Copy each line of the data below with the word "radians".

**Dataset rows**.

┌──

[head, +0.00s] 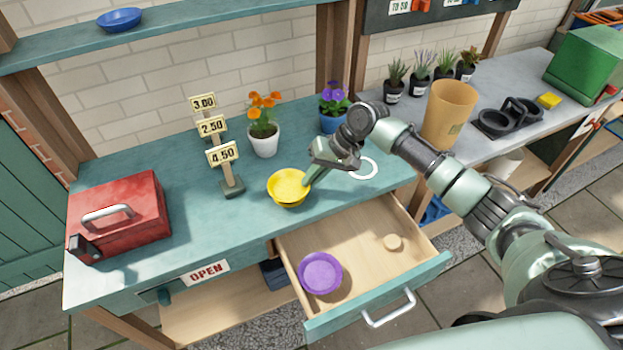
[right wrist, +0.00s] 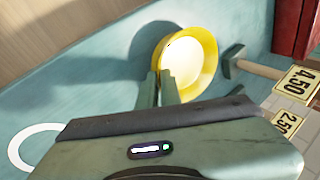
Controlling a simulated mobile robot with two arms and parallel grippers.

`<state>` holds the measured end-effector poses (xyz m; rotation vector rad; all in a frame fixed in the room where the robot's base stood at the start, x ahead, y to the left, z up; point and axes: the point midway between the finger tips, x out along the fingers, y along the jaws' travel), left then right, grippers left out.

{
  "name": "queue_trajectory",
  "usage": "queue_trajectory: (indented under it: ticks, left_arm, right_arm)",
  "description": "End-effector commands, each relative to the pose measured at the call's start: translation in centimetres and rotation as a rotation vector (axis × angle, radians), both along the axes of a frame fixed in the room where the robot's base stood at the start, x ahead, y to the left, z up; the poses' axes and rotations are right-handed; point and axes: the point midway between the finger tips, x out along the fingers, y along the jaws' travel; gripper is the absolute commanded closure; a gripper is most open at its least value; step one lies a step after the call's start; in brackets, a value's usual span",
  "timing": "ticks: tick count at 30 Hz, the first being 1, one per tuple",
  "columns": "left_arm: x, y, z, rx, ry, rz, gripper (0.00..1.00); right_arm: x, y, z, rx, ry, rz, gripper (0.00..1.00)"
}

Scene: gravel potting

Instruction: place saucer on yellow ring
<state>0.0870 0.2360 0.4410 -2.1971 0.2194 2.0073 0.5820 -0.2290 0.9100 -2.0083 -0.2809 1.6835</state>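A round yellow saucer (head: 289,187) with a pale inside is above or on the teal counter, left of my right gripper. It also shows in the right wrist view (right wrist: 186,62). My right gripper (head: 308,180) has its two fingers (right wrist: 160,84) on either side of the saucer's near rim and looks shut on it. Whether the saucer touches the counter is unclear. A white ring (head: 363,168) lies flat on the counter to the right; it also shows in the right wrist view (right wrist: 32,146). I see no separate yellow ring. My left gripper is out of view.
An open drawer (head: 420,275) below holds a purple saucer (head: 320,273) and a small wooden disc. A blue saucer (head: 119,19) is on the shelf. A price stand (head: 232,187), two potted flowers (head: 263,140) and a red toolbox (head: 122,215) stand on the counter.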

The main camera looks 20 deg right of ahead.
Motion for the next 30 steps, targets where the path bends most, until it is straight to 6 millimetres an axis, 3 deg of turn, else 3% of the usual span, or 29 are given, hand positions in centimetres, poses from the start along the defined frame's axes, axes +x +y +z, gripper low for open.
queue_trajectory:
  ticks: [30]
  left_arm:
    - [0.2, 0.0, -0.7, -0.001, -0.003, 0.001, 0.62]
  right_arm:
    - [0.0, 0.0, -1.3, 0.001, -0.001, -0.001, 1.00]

└──
┌──

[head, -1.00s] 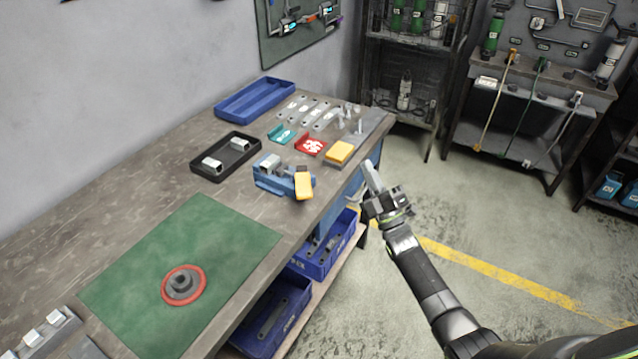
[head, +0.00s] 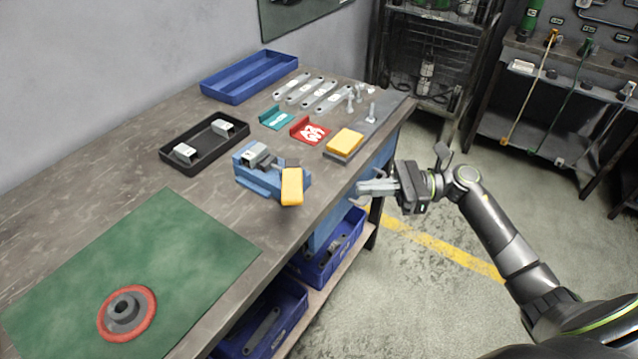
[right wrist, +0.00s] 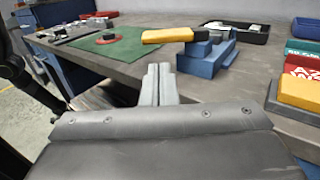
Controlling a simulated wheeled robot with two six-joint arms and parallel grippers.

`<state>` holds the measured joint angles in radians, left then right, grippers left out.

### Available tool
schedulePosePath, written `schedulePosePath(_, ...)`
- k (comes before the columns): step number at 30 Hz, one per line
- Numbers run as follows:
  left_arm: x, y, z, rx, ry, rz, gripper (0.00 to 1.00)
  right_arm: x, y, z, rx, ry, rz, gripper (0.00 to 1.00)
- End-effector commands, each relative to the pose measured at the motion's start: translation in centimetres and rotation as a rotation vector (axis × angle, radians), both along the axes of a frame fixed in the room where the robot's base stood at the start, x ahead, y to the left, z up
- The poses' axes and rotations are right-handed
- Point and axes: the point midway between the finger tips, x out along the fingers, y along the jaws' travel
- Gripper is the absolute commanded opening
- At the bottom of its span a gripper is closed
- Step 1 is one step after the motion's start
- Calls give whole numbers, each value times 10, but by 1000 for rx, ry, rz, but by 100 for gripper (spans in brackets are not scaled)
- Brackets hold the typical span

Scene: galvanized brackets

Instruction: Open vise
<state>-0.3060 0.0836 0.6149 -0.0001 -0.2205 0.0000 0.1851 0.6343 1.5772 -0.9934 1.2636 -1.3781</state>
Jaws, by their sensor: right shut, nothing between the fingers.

└──

**Exercise solution**.
  "description": "End-effector commands, each relative to the pose measured at the call's start: translation in centimetres and rotation as a rotation vector (axis × angle, radians), both along the axes of a frame fixed in the room where the robot's base stood at the start, x ahead, y to the left, z up; the poses' axes and rotations are right-handed; point and axes: the point midway between the finger tips, x out along the fingers, y along the jaws' travel; gripper is the absolute commanded closure; a gripper is most open at its least value; step one lies a step after the call's start; in brackets, a value's usual span",
`<state>` holds the measured joint angles in radians, left then right, grippers left out.
- End-effector commands, each relative to the pose measured at the motion's start: translation in centimetres and rotation as a rotation vector (axis × angle, radians), both along the axes of a frame fixed in the room where the robot's base stood at the start, x ahead, y to the left, z up

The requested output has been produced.